Master of Fine Arts student: The art community here is very welcoming and easy to reach

Read an interview with Pedro Riva.

Art student standing in an exhibiton space
Photo: Petri Summanen

Who are you and how did you end up studying at Uniarts Helsinki?

In the last 10 years of my nomadic life I have lived and worked in Finland on several occasions. During this time I became fond of the Finnish cultural scene which became the main reason for me to pursue my studies here. The alumni of Uniarts Helsinki whom I have met spoke highly of the university, and emphasised the suitability of it for my practice.

What did you think about the admissions process?

I found the process easy and well planned.

How did you prepare for the interview?

I got in contact with students and alumni from Uniarts Helsinki and they gave me advice and tips. The interviewers’ questions are a way to know you and your work in a more relaxed manner. The interviewers wanted to know why I want to come to Kuva (Academy of Fine Arts), which artists I relate to or follow, what I am reading and what my work is about.

What did you think about preparing for the advance assignments?

I prepared my portfolio and motivation letter focusing specifically on why I wanted to be part of Uniarts Helsinki. I checked into the curricula, professors and lectures and emphasised on the topics most relevant to my practice.

What has it been like to study here, and what has your experience of Helsinki been?

Uniarts Helsinki is a highly resourced university but it doesn’t mean you need to work with all the resources. It depends on what your practice is about and what you want to experiment with. I would recommend having a plan ahead and taking the courses that fit your needs. Don’t get too sidetracked with the variety of opportunities.

What do you think are the two best things that describe Uniarts Helsinki?

The first best thing is the feedback from students, technicians, and teachers. The second best thing is the resources available. For example, in the audio-visual department you can access digital and analogue equipment, from a 6k camera to a carousel slide projector.

What are the most memorable projects you have been involved with?

Two courses that ended up in collaborations with fellow students and professors, and concluded with group exhibitions at Oksasenkatu 11 and in Oodi Library.

What is your typical day like at university?

I usually arrive to university early and get into my studio. I organise my day and go through emails and other administrative chores. Then I go to the workshop I might be using at the moment, or stay in my studio and start the art making of the day. Some days this is interlaced or replaced with group meetings, seminars or courses. At some point I have lunch with colleagues at the university cafeteria.

What’s been the best about studying at Uniarts Helsinki?

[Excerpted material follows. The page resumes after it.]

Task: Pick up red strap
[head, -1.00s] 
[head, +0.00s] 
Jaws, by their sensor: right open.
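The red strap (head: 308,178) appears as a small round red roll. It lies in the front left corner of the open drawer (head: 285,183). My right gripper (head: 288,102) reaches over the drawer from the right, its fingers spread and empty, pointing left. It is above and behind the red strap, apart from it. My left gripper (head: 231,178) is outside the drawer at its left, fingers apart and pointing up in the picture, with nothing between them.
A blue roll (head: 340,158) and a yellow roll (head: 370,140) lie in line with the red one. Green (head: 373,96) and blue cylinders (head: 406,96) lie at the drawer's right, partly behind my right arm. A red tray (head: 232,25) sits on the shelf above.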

The best thing is the people I have got to know, sharing similar issues, discussing our works, bonding and collaborating towards projects. It is also very important to have the opportunity to concentrate on my practice, my studio, the editing rooms; places that allow me to disconnect from the outside world for some hours in a row.

What tip would you give to other students considering applying to Uniarts Helsinki – especially overseas students?

I would totally recommend them to apply to Uniarts Helsinki and move to Finland. The art community here is very welcoming and easy to reach. Finland is a country with an international focus, for example, most of government sites have an English version, many people are able to communicate in English, there is a lot to see and explore. 

Then, if the application process is successful, I would recommend getting a Finnish ID number and opening a bank account as soon as possible. This will simplify most of the administrative life as a student and also after your studies.